9 of 151 comments (clear)

  1. Rave Awards? by Leroy_Brown242 · · Score: 5, Funny

    This years "Best use of glow sticks" award goes too . . .

    Oh, not that sort of rave?

  2. Jon Stewart by fraudrogic · · Score: 5, Insightful

    I don't know. iFilms is great and all, but I think Jon Stewart should have won for Television. He did something (and continues to) that no one else on major television stations would dare do, and that is be brutally honest and be intelligent about it. When it comes to those qualities, he's my hero. Oh and the humor aspect is pretty good too.

    --
    I only mod up parents of "mod parent up" posts...
    1. Re:Jon Stewart by PopeAlien · · Score: 4, Insightful

      Uh yeah.. especially since it was Jon Stewart that helped boost iFilms page views. Jon Stewart creates tv content, iFilms simply distributes clips of it.. It seems a strange choice for winner of the 'television' category.

    2. Re:Jon Stewart by RatBastard · · Score: 4, Insightful
      but he is definitely biased towards the left and has admitted as much.

      Explain to me how admitting to being biased makes him less honest politically? I'm really trying to make that work but it just doesn't wash. Not being "brutally honest about politics" would be him not admitting his bias. I've watched a lot of his show and he has never hidden his bias nor has he pretended to not be biased, like many cammentators/journalists/pundits who are biased towards the right.

      I don't know what word you want, but I don't think "honest" is it.

      --
      Boobies never hurt anyone. - Sherry Glaser.
    3. Re:Jon Stewart by bitrott · · Score: 4, Interesting

      Not even. The only legitimate question he asked was "Why the softball questions?". Anyone who watches the show KNOWS that NO guest, no matter their orientation, is going to get mostly softball questions.

      Jon was dead-on-right questioning WHY that dork was trying to compare Daily Show to a legitimate news channel's programming.

      Jon's attitude at the end of the interview was really just shock.
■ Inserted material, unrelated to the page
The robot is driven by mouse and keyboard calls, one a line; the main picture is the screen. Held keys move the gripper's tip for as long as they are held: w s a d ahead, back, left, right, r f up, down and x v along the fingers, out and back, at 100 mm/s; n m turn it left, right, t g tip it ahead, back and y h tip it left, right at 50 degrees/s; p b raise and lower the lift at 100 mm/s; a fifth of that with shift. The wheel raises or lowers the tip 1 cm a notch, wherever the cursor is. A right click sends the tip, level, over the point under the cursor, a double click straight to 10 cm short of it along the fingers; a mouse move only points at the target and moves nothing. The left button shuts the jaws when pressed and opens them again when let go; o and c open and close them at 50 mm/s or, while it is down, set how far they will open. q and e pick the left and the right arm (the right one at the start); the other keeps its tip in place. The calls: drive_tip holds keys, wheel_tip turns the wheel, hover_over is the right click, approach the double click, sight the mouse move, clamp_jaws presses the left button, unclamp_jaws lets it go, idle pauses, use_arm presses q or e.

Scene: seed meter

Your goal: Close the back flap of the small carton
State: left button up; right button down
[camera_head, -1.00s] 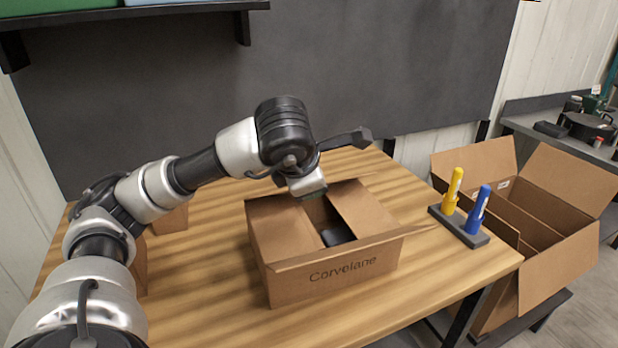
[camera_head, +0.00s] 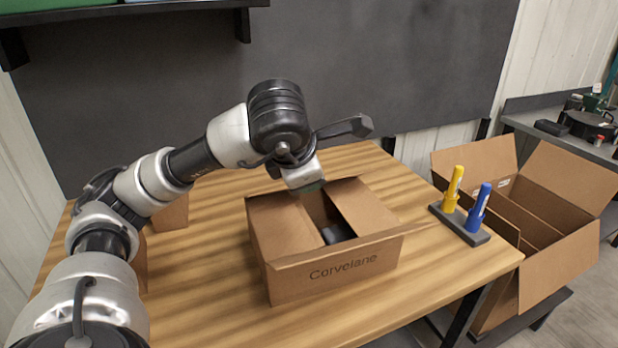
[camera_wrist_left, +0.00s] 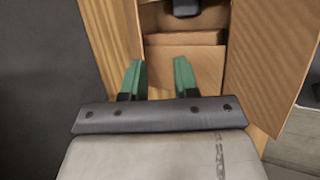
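The small carton (camera_head: 322,283), marked "Corvelane", stands on the wooden table. Its left flap (camera_head: 283,232) and right flap (camera_head: 366,208) lie inward over the top, with a gap between them. A dark object (camera_head: 332,235) shows inside. The front flap (camera_head: 340,250) sticks outward. The back flap is largely hidden behind my left gripper (camera_head: 308,187), which is over the carton's back edge. In the left wrist view, its two green fingertips (camera_wrist_left: 160,77) are apart. A cardboard panel (camera_wrist_left: 185,62) shows beyond them; I cannot tell whether they touch it. My right gripper is not in view.
A grey holder (camera_head: 474,236) with a yellow marker (camera_head: 453,190) and a blue marker (camera_head: 478,209) stands at the table's right edge. A large open carton (camera_head: 548,262) is right of the table. Another cardboard piece (camera_head: 172,214) stands behind my left arm.

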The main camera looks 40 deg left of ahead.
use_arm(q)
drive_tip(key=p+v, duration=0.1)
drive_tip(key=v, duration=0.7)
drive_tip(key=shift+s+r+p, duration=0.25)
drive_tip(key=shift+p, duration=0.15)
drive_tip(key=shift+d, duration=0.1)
He, like many people, realize that there's NO ARGUING with pedantic rhetoric dicks in bowties. It's like trying to argue there is no God with a person of faith. In fact, it's just like that. What can you do when the host won't even respond to simple, irrefutable logic, like "explain how BS talk shows like this HELP public discourse in America"?

  3. grey album by tsunamifirestorm · · Score: 5, Informative

    for those who don't know, the grey album is a remix record using beats from the beatle's white album with vocals from jay-z's black album it's available at http://www.bannedmusic.org/ and is hosted by http://www.downhillbattle.org/. DJ Dangermouse was the DJ who made this mix.
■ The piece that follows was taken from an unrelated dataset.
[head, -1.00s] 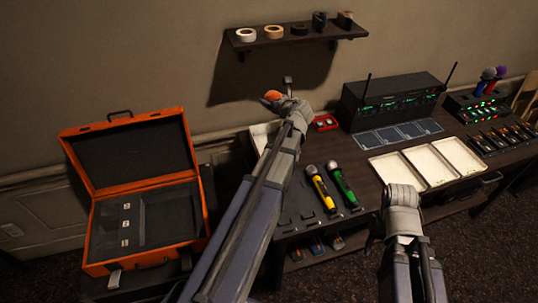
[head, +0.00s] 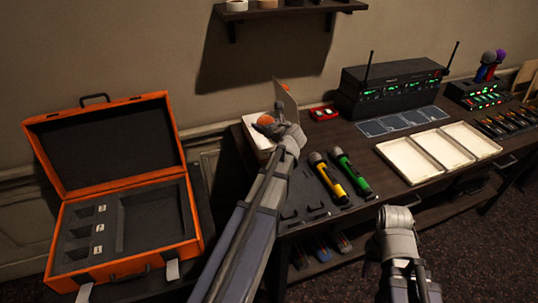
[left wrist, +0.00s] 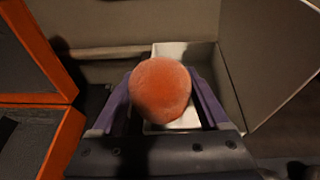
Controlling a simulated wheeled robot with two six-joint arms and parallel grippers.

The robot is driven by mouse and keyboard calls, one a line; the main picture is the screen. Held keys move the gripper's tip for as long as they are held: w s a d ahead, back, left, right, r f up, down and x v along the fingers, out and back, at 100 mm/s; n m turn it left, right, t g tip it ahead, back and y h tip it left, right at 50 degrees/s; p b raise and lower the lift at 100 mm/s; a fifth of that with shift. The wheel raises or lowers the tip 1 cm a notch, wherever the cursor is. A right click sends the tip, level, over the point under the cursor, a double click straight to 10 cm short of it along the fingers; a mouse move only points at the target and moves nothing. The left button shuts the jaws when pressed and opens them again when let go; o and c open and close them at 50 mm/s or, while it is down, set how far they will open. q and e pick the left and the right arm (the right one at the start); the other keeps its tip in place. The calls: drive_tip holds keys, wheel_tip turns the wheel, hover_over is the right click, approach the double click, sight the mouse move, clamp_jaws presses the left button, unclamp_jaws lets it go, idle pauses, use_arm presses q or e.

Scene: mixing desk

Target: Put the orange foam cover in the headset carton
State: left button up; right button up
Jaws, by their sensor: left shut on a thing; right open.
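The orange foam cover (head: 266,118) is a small round ball between the fingers of my left gripper (head: 270,127). In the left wrist view the foam cover (left wrist: 160,88) sits between both purple fingers of the left gripper (left wrist: 160,97), which are shut on it. The headset carton (head: 250,138) is a pale open box at the desk's left end, its lid (head: 287,103) raised. In the left wrist view the foam cover appears over the carton's white inside (left wrist: 183,52) and hides part of it. My right gripper (head: 397,217) is open and empty in front of the desk.
An open orange case (head: 125,270) stands left of the desk. Yellow (head: 328,177) and green (head: 350,172) microphones lie right of my left arm. White trays (head: 440,150), a rack receiver (head: 392,90) and a small red box (head: 323,113) are further right. A shelf (head: 285,10) hangs above.

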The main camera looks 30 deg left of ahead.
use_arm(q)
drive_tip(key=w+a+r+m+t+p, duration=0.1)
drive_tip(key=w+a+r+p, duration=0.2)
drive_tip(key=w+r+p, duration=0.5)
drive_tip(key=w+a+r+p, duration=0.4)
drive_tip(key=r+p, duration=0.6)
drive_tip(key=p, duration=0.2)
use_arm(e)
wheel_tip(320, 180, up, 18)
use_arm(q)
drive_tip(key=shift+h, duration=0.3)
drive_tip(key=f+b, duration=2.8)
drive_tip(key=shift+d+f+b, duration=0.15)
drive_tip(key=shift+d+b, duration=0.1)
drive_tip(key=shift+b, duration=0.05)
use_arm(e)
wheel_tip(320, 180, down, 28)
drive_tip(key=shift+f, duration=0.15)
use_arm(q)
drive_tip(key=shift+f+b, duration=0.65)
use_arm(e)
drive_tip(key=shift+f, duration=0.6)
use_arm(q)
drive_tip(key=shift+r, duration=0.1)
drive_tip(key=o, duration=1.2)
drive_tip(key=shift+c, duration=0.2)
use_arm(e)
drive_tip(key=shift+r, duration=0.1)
  4. suspect statement by Savatte · · Score: 5, Interesting

    "Until The Incredibles, the conventional wisdom was that animators can't do action," Bird says.

    umm..anime?

  5. Is Danger Mouse that important? by sielwolf · · Score: 4, Insightful

    I guess it's basic 15-second mainstream digestible keystone of mash-up'dom.
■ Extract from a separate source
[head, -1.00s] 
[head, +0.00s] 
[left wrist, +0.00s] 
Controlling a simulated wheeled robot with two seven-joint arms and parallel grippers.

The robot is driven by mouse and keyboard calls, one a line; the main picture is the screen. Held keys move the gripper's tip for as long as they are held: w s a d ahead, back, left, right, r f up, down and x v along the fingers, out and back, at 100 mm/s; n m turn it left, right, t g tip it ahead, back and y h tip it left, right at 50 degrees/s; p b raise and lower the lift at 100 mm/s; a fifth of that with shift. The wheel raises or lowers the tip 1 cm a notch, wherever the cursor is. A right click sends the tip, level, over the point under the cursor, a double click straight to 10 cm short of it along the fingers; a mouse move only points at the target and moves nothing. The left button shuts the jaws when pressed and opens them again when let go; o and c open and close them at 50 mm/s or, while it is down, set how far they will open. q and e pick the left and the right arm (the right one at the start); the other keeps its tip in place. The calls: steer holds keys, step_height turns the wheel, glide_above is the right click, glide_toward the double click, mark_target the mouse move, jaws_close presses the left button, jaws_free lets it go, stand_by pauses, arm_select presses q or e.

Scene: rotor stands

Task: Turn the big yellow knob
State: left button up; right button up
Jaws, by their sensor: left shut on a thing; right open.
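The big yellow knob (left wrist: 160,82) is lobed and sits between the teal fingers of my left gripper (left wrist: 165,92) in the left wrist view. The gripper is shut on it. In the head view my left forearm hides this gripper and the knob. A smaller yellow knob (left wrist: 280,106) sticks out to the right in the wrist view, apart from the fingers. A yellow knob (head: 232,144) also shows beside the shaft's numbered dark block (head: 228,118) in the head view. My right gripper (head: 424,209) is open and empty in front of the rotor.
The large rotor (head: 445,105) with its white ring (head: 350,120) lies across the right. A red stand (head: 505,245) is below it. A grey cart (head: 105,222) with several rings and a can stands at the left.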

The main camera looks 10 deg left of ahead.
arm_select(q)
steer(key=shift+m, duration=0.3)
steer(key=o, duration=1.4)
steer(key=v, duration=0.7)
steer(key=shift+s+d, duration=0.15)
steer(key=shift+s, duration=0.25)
    Of course this is old as hip-hop itself. Dancehall exists on the idea of a riddim becoming popular itself and multiple deejays rap/sing over it. Now hip-hop, R&B and Reggeton artists get in on it. An example from '04: Pitbull "Culo", Mr Vegas "Pull Up", Nina Sky "Move Ya Body" and many others all used the Coolie Dance Riddim.

    The pop culture clash of using a very recognizable outer-genre instrumental (the "mash-up") got big in clubs two years ago (making this Wire award a bit like John Wayne's Oscar). A popular one was Whitney Houston ("I want to dance with somebody") over Kraftwerk ("Numbers") forming ala Voltron to Girls on Top's "I Want to Dance with some Numbers". Nigh unreleasable due to copyright considerations but interesting none the less.

    Of course now MTV is in the Official Mash-up business by creating things that aren't Mash-ups at all (that Jay-Z and Linkin Park thing is, due to original parts by both artists, a collaboration).

    I still think Chopped and Screwed is going to hit the mainstream consciousness soon as T.I.'s disc just got the treatment and it sold amazingly. And kids are chop n' screwing all sorts of tracks now. Many on laptops and then distributed into the public conscious via P2P (so Wired could give it an award and be a bit ahead the bellcurve). Of course this is a decade old style too.

    --
    What is music when you despise all sound?
  6. Penfold, shush! by RatBastard · · Score: 5, Funny

    I prefer my Dangermouse to be animated and British, thank you very much.

    --
    Boobies never hurt anyone. - Sherry Glaser.